Elle ne devait jamais rejoindre Constantine. Elle était à la terrasse d’un café à Vence, début septembre 1939, quand elle apprit la déclaration de guerre de la France à l’Allemagne. Un choc. Un souci : sa mère, qu’elle ne voulait pas laisser seule en France, d’autant plus que son frère était mobilisé. Elle renonça par devoir à son affectation algérienne et obtint une nomination dans les Ardennes, à l’école primaire supérieure de filles à Charleville-Mézières. Son arrivée au volant de sa Ford ne passa pas inaperçue. « Je fus considérée comme une curiosité », se souvenait-elle avec amusement. L’École devait placer des bons pour la défense nationale. La directrice désigna Rolande pour cette tâche. Elle fit avec succès des conférences dans tous les établissements, sans renoncer à ses convictions pacifistes, ce qui était une gageure. Son talent oratoire lui valut les compliments du secrétaire général de la préfecture des Ardennes, Bonneau-Delamarre, médiéviste à ses heures ; il lui délivra un laissez-passer qui lui permit de circuler en voiture dans tout le pays.

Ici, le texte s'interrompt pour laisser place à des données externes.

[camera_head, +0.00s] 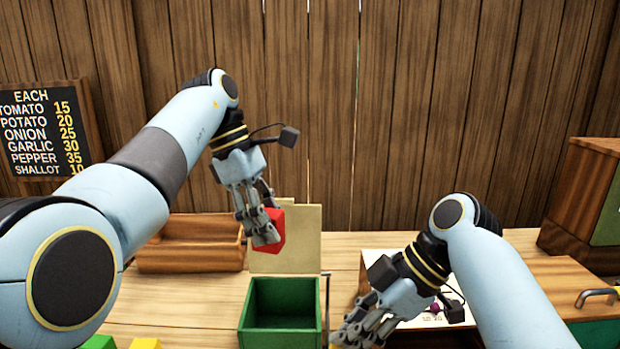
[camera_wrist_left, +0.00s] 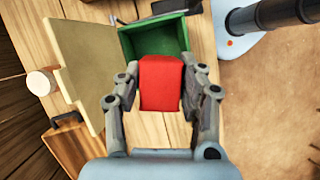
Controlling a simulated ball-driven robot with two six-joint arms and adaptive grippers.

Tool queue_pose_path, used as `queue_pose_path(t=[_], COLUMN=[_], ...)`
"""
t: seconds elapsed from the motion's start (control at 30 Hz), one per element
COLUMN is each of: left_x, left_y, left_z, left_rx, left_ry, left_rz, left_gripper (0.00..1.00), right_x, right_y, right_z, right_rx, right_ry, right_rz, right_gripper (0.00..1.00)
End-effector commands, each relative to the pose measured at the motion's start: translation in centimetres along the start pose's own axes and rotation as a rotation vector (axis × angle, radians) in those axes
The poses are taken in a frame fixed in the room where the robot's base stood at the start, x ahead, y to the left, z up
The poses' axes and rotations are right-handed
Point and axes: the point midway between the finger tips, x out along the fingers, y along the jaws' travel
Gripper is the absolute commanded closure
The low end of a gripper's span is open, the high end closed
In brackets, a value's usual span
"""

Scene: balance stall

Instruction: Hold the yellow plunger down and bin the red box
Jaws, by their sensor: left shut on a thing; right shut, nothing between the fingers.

Peine perdue. Ce fut la défaite, l’exode. C’est par le train, que, évacuée d’office vers la Vendée, le 10 mai 1940, elle gagna Nantes, et s’arrêta chez une amie à Vertou. Autre choc, décisif : sa première vision de l’armée allemande, martiale, magnifique, terrible dans la glorieuse lumière d’un clair de lune de juin. Elle pensa à son père, au héros de Verdun. C’était une blessure « intolérable, insupportable », qui décida de son engagement. Résister s’imposa à elle comme une évidence. Mais comment ?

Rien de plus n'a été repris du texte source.